The attempt to disclaim expectations from Buhari’s first 100 days was in any event misplaced – even if candidate Buhari and/or his party made no 100-day promises, citizens and analysts would still examine the president’s early performance; as they say, morning shows the day! Meanwhile, having contradicted himself on the record multiple times, few intelligent people are likely to believe any statements made by Garba Shehu in the future!
Buhari appears to have made some good appointments – I think Ibe Kachikwu is a good fit at NNPC and has the right insights about reforming the corporation and the sector. It is unfortunate that Buhari pre-empted him by arguing against fuel subsidy removal and privatization of refineries, probably prompting Kachikwu to toe the same line in relation to the refineries, but if Kachikwu comes to a similar conclusion on subsidies, at a time oil prices are below $50 per barrel, his credibility would be lost. The selection of Tunde Fowler to reform federal taxes is also a good choice as he helped turn Lagos into the country’s most effective tax state. The appointment of service chiefs has been well-received and the appointees appear to be credible professionals who can help resolve Nigeria’s critical security challenges. I cannot say the same for controversial appointments at Department of State Security (DSS), Independent National Electoral Commission (INEC), Asset Management Corporation of Nigeria (AMCON) and Customs! The reservations about the constitutionality of some appointments (INEC and AMCON) are well-grounded and some (INEC and DSS) appear tainted with nepotism. Generally, Buhari appears to be re-validating his record as a regional chauvinist given the pattern of his appointments. Having constituted the apex of his administration, he has centralized power in the North; it is probably naïve to hope the perceived lopsidedness will be redressed in future appointments – you are unlikely to redress power imbalance at the top with inferior appointments! Appointment of ministers from the 36 states is a constitutional mandate and cannot redress imbalance in powerful discretional appointments. We recall that during his US visit, Buhari articulated a “97 percent and 5 percent” theory and noted that he had no choice regarding spread of some constitutional positions. It is strange to justify predominance of Northern appointments based on merit because such pattern is not replicated in the private sector, professions, corporate sector and academia!
I’m sure some will be surprised when I say that I am yet to observe any war against corruption! All I see thus far is a continuing media campaign against ex-President Jonathan and his team! When a war against corruption commences, a credible attorney-general will be appointed; prosecution of corrupt persons across the political spectrum will commence; and structural and strategic actions such as enactment of a Whistle Blower Protection Act and other intelligent actions to deal with, and prevent, corruption will be embarked upon. Unsubstantiated announcements by party spokesmen, governors and sundry persons about “one minister stole $6 billion”, “trillions of naira missing”, “billions of dollars were stolen”, “Chinese loan was diverted”, etc. are not evidence of a war against corruption. I hope government will soon commence effective steps to hold people accountable for past, present and future corruption; and assume what we are witnessing is perhaps “pre-war” mobilization of Nigerians for the anti-corruption war to come.
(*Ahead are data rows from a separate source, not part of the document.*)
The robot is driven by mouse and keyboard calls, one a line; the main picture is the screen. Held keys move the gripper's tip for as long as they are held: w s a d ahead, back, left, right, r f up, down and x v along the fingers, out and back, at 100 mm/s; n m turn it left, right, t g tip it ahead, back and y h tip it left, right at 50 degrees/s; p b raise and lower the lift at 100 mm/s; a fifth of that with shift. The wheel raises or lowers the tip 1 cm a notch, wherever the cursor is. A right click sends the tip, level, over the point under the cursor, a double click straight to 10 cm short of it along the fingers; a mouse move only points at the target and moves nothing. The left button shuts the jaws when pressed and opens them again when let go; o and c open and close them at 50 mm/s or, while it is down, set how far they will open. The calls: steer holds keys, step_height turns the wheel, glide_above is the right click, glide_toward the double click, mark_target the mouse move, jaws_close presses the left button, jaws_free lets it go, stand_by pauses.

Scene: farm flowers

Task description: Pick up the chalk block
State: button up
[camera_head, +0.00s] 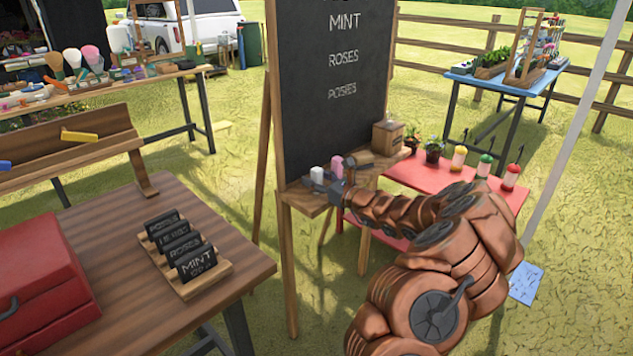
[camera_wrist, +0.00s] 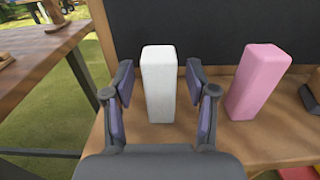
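A white chalk block (camera_wrist: 159,83) stands upright on the wooden ledge (camera_wrist: 270,144) under the blackboard. In the wrist view it lies between the two open fingers of my gripper (camera_wrist: 160,100), with a gap on each side. A pink chalk block (camera_wrist: 258,82) stands to its right, outside the fingers. In the head view the white block (camera_head: 317,174) and the pink block (camera_head: 337,166) show on the ledge (camera_head: 302,199), with my gripper (camera_head: 329,185) right at them. My gripper holds nothing.
The blackboard (camera_head: 330,110) rises just behind the blocks. A small wooden box (camera_head: 387,137) stands at the ledge's right end. A red table (camera_head: 455,191) with bottles and potted plants is to the right. A brown table (camera_head: 215,232) with small signs is to the left.

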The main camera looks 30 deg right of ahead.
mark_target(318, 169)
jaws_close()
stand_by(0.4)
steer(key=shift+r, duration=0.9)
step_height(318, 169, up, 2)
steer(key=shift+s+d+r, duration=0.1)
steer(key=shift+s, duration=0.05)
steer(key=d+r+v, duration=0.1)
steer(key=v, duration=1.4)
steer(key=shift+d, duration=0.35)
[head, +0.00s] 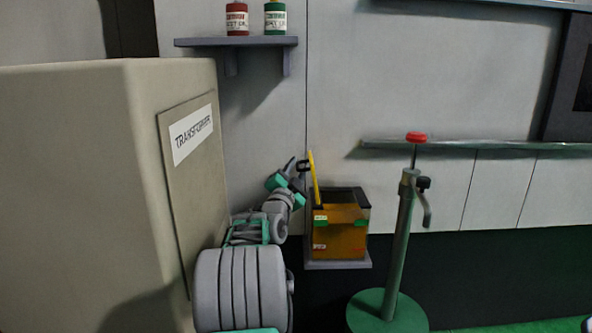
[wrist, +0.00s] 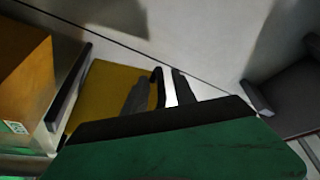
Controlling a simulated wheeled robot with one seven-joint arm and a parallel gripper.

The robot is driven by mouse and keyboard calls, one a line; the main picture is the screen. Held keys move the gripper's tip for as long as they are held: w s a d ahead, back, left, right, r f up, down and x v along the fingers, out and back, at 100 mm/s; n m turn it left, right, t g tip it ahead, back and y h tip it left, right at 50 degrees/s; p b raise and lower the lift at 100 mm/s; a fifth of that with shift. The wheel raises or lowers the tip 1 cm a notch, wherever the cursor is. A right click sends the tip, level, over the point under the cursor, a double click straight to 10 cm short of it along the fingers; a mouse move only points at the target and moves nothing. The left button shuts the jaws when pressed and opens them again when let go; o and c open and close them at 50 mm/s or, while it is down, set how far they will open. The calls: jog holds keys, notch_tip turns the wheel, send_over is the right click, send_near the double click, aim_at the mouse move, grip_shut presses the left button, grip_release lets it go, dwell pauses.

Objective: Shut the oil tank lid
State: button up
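The oil tank (head: 340,240) is an orange-yellow box with a dark rim, standing on a small shelf by the back wall. Its yellow lid (head: 313,180) stands nearly upright at the tank's left side, seen edge-on, so the tank is open. The lid's face (wrist: 100,85) shows in the wrist view, with a black bent handle (wrist: 157,76). My gripper (head: 297,165) is left of the lid, at the handle's height. In the wrist view, my gripper's fingers (wrist: 160,92) are apart, with the handle between them. A gap shows between handle and right finger.
A beige transformer cabinet (head: 75,190) stands close on the left. A green stand (head: 396,250) with a red knob and crank is right of the tank. A wall shelf (head: 240,42) holds a red and a green bottle above. A rail (head: 480,145) runs along the wall.

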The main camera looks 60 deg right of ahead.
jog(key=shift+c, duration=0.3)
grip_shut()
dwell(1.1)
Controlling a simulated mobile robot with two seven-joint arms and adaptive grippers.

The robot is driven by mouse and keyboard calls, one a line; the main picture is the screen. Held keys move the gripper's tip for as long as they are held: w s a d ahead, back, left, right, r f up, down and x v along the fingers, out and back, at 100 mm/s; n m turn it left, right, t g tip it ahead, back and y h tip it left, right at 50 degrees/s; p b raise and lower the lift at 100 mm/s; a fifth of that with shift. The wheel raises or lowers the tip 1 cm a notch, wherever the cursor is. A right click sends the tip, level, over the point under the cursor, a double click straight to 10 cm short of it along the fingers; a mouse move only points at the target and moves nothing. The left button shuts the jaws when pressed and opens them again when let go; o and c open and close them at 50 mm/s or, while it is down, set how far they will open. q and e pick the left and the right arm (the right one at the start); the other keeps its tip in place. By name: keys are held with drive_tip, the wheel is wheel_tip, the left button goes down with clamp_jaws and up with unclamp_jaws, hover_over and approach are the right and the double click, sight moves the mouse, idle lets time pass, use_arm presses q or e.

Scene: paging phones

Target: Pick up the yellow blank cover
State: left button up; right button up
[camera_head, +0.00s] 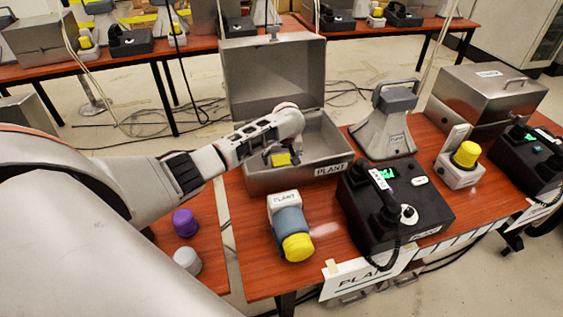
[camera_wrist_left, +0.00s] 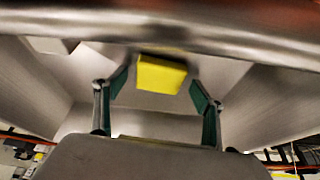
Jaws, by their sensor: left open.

Thankfully, a war against “Boko Haram” is now evident, but the terrorists have killed probably up to 1,000 Nigerians in Buhari’s first 100 days! I do not yet see any strategy beyond the conventional domestic and multinational military approach, whereas the conflict has again evolved requiring in addition a focus on an intelligence-led counter-insurgency strategy. I expect Buhari to suppress the military might of the terrorists within a short while, but government must penetrate and destroy the group and disable its ability to blow up people. Most critically, government must not allow Boko Haram migrate outside its current base.
Buhari has ruled Nigeria for 100 days without a cabinet; in effect, a de facto sole administrator, and many states have followed his example. I do not think this development is positive for our democratic development. It has allowed Buhari to singularly decide all appointments; make policy (including deciding to start a national airline!) and, most critically, absence of a policy team and coherent policy direction has had severe economic costs in declining capital markets, pressure on currencies, slowdown of foreign investment and falling output. In the absence of fiscal and economic policy, CBN has become sole theatre of policy formulation executing trade, industrial and broad economic policy. Nigeria’s GDP growth rate is declining precipitously and jobs figures are getting worse, not better! It seems clear that cabinet constitution was delayed simply to outwit other factions in the ruling APC in favour of the president’s core. Nigeria has paid a high economic cost for political subterfuge. I support the fiscal stimulus represented by the “bail-out” of the states given the state of the economy and in the interest of workers whose salaries had not been paid for several months, but it may have been useful if the fiscal reprieve came with some “conditionalities” to prevent recurrence in future! I support the Treasury Single Account as a public financial management tool, but no one is calibrating implementation to prevent dangers to financial sector stability, or measuring the implication for monetary policy.
My sense is that in the first 100 days, President Buhari has missed several opportunities – an opportunity to leverage massive domestic and international goodwill into economic advantages through policy reforms and massive FDI; while coherent policy remains lacking, a de facto trend towards regressive, government-controlled, neo-nationalist economic policy is emerging; an opportunity to become a national leader and unifier rather than provincial champion is been spurned and Buhari is receding into usual regional patterns; he visited the US without a cabinet (instead with Governors Okorocha, Oshiomhole and Al-Makura) and without policy except for help to recover an inchoate $150 billion loot. It is possible to reclaim these missed opportunities in the weeks and months to come.